─── Stored data ───

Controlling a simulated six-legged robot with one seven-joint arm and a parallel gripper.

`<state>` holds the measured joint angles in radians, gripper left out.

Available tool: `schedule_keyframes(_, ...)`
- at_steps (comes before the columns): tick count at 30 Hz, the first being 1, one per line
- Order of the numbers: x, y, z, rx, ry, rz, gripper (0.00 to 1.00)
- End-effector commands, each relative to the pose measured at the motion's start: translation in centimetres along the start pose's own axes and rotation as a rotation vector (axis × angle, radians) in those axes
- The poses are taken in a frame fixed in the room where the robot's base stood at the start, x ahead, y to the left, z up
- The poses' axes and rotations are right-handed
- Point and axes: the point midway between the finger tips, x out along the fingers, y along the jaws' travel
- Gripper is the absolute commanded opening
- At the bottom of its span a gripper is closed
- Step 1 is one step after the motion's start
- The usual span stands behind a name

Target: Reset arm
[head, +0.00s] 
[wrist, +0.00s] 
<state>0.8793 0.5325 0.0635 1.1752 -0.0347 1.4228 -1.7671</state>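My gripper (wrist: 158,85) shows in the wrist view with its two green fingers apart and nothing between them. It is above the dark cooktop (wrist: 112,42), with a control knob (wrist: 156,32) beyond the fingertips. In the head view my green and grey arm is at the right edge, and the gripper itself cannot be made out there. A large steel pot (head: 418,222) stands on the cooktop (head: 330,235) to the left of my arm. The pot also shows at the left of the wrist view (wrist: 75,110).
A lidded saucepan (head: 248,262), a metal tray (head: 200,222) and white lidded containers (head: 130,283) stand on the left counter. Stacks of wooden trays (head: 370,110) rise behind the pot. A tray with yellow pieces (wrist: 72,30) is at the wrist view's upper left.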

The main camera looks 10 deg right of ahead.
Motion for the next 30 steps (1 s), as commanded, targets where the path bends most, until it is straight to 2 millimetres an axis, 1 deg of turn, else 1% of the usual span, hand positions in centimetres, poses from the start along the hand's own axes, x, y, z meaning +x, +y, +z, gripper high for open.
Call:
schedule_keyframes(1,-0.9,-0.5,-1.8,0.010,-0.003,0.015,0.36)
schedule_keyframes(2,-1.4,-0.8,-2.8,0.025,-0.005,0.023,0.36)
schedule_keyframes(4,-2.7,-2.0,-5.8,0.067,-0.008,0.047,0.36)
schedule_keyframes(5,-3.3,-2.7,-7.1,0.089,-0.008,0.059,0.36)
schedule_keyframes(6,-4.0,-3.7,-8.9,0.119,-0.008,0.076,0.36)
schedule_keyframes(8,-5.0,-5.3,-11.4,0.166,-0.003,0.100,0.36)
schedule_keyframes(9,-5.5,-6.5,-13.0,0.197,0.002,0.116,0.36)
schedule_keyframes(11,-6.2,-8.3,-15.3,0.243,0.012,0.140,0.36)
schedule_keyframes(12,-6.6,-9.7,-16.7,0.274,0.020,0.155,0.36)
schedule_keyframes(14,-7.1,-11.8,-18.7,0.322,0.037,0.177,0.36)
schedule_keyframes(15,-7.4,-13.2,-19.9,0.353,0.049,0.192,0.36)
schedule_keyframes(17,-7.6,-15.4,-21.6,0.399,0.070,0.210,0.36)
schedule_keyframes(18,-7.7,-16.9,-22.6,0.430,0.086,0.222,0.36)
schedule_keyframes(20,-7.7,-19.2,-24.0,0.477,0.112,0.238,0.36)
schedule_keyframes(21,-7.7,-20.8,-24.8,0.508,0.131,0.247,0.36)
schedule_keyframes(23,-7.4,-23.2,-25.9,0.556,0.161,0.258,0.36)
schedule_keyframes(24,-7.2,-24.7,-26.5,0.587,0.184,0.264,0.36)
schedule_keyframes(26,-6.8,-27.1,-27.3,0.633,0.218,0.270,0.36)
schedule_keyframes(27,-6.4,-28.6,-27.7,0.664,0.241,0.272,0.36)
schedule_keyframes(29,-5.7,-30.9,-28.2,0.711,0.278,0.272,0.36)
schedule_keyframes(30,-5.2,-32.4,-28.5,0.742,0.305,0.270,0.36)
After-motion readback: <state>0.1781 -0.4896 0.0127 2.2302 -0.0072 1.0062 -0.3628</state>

───

Give back all the data exactly as written.

• Answer below:
Controlling a simulated six-legged robot with one seven-joint arm and a parallel gripper.

`<state>` holds the measured joint angles in radians, gripper left out.

Available tool: `schedule_keyframes(_, ...)`
- at_steps (comes before the columns): tick count at 30 Hz, the first being 1, one per line
- Order of the numbers: x, y, z, rx, ry, rz, gripper (0.00 to 1.00)
- End-effector commands, each relative to the pose measured at the motion's start: translation in centimetres along the start pose's own axes and rotation as a rotation vector (axis × angle, radians) in those axes
- The poses are taken in a frame fixed in the room where the robot's base stood at the start, x ahead, y to the left, z up
- The poses' axes and rotations are right-handed
- Point and axes: the point midway between the finger tips, x out along the fingers, y along the jaws' travel
- Gripper is the absolute commanded opening
- At the bottom of its span a gripper is closed
- Step 1 is one step after the motion's start
- The usual span stands behind a name

Target: Reset arm
[head, +0.00s] 
[wrist, +0.00s] 
<state>0.8793 0.5325 0.0635 1.1752 -0.0347 1.4228 -1.7671</state>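My gripper (wrist: 158,85) shows in the wrist view with its two green fingers apart and nothing between them. It is above the dark cooktop (wrist: 112,42), with a control knob (wrist: 156,32) beyond the fingertips. In the head view my green and grey arm is at the right edge, and the gripper itself cannot be made out there. A large steel pot (head: 418,222) stands on the cooktop (head: 330,235) to the left of my arm. The pot also shows at the left of the wrist view (wrist: 75,110).
A lidded saucepan (head: 248,262), a metal tray (head: 200,222) and white lidded containers (head: 130,283) stand on the left counter. Stacks of wooden trays (head: 370,110) rise behind the pot. A tray with yellow pieces (wrist: 72,30) is at the wrist view's upper left.

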The main camera looks 10 deg right of ahead.
Motion for the next 30 steps (1 s), as commanded, targets where the path bends most, until it is straight to 2 millimetres an axis, 1 deg of turn, else 1% of the usual span, hand positions in centimetres, poses from the start along the hand's own axes, x, y, z meaning +x, +y, +z, gripper high for open.
Call:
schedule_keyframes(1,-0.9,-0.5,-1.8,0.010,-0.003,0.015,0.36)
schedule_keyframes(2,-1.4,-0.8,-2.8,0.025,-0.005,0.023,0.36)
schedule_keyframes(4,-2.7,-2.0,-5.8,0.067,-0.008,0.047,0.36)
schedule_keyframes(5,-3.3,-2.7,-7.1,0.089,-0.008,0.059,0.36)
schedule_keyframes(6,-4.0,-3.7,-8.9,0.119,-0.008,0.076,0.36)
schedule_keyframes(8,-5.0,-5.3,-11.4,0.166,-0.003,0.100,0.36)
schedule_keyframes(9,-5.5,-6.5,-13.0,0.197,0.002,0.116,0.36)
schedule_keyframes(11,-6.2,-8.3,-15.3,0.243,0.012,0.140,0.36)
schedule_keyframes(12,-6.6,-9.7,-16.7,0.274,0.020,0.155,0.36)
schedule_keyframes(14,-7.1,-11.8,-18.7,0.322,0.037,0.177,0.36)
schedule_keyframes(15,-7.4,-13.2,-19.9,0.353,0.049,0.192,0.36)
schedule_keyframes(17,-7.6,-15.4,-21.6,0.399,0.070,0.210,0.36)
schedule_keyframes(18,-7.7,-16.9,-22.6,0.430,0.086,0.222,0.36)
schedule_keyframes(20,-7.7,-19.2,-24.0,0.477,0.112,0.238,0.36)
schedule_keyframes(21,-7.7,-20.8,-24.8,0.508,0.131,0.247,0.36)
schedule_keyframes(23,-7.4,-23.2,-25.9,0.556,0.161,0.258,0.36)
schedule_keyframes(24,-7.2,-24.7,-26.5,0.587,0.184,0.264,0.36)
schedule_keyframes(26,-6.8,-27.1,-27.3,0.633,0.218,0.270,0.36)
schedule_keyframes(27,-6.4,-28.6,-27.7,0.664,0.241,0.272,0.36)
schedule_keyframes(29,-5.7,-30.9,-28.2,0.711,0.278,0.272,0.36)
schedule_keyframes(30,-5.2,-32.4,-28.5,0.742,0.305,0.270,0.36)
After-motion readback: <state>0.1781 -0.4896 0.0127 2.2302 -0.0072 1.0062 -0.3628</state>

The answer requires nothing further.